Small Thoughts on Atonement

Today is Yom Kippūr, the day of atonement, the holiest day of the Jewish calendar. This is the day where observant Jews fast and forgive all those who have wronged them in the previous year. In the time of the Temple, this is the day when the High Priest entered the Holy of Holies, sacrificed, and made atonement for all Jews in the world.

For Christians, Jesus Christ our high priest has made this sacrifice – the perfect sacrifice of himself – and atoned for all the world (or at least those who accept this gift). Easter has become our Yom Kippūr.

Today is also the Memorial of the Guardian Angels. What an interesting combination.

Into your hands I commend my spirit:
you have redeemed me, Lord God of truth.
– psalm 30 (31), from today’s Office of Readings

Yesterday I lectored at my parish. I was particularly struck by the second reading, from the Epistle of James:

Come now, you rich, weep and wail over your impending miseries.
Your wealth has rotted away, your clothes have become moth-eaten,
your gold and silver have corroded,
and that corrosion will be a testimony against you;
it will devour your flesh like a fire.
You have stored up treasure for the last days.
Behold, the wages you withheld from the workers
who harvested your fields are crying aloud;
and the cries of the harvesters
have reached the ears of the Lord of hosts.
You have lived on earth in luxury and pleasure;
you have fattened your hearts for the day of slaughter.
You have condemned;
you have murdered the righteous one;
he offers you no resistance.
– James 5:1-6

Could there be a more explicit condemnation of the culture of consumerism that pervades the industrialized world? Have those who preach the gospel of wealth ever read this passage? [Y]our gold and silver have corroded, and that corrosion will be a testimony against you; it will devour your flesh like a fire.

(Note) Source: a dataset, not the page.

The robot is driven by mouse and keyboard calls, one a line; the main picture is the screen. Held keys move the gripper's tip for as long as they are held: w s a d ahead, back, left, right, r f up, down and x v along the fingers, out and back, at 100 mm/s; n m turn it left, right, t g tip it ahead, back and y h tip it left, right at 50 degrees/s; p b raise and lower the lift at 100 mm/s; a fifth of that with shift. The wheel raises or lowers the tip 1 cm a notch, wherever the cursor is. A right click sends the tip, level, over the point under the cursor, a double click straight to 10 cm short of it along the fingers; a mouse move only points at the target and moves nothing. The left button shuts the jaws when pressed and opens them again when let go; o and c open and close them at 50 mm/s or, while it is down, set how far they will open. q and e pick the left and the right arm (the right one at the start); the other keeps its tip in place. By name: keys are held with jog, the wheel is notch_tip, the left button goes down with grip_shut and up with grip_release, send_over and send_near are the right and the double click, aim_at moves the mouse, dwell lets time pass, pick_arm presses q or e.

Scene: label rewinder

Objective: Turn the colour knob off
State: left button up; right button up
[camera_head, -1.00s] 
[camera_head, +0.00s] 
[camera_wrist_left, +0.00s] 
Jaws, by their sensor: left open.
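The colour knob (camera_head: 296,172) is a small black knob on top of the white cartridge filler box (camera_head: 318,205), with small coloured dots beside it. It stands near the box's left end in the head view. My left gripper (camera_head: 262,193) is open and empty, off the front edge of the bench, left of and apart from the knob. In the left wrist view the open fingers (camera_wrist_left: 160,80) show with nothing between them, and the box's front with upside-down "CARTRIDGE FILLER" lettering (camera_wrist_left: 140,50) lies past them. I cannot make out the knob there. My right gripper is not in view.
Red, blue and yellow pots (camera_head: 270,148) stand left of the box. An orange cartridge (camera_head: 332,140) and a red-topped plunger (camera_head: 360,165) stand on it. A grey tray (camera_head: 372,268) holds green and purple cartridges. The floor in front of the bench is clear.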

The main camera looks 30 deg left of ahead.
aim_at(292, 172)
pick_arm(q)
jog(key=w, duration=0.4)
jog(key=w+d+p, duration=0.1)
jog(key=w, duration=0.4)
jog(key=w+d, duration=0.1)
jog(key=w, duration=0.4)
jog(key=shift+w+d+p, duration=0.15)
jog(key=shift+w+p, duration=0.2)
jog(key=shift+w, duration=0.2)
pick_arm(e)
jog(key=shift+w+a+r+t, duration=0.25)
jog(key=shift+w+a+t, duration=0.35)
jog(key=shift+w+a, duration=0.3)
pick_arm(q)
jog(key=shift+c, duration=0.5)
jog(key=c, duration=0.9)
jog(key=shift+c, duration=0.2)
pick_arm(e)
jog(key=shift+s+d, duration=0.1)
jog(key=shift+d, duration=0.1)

I am certainly not immune to this condemnation. I shudder to think that the very clothes I wear (made with care in China and Indonesia by people earning scant pennies a day) make me complicit in sin – the wages you withheld from the workers… are crying aloud. What terrifying imagery! This is not just the rocks and stones crying out the gospel; this is the wages I withheld crying to the Lord. And not God in His Mercy, but the Lord of Hosts. Yikes.

Right about now, that atonement is looking pretty good to me. Lord Jesus Christ have mercy upon me, a poor sinner, and on the whole world.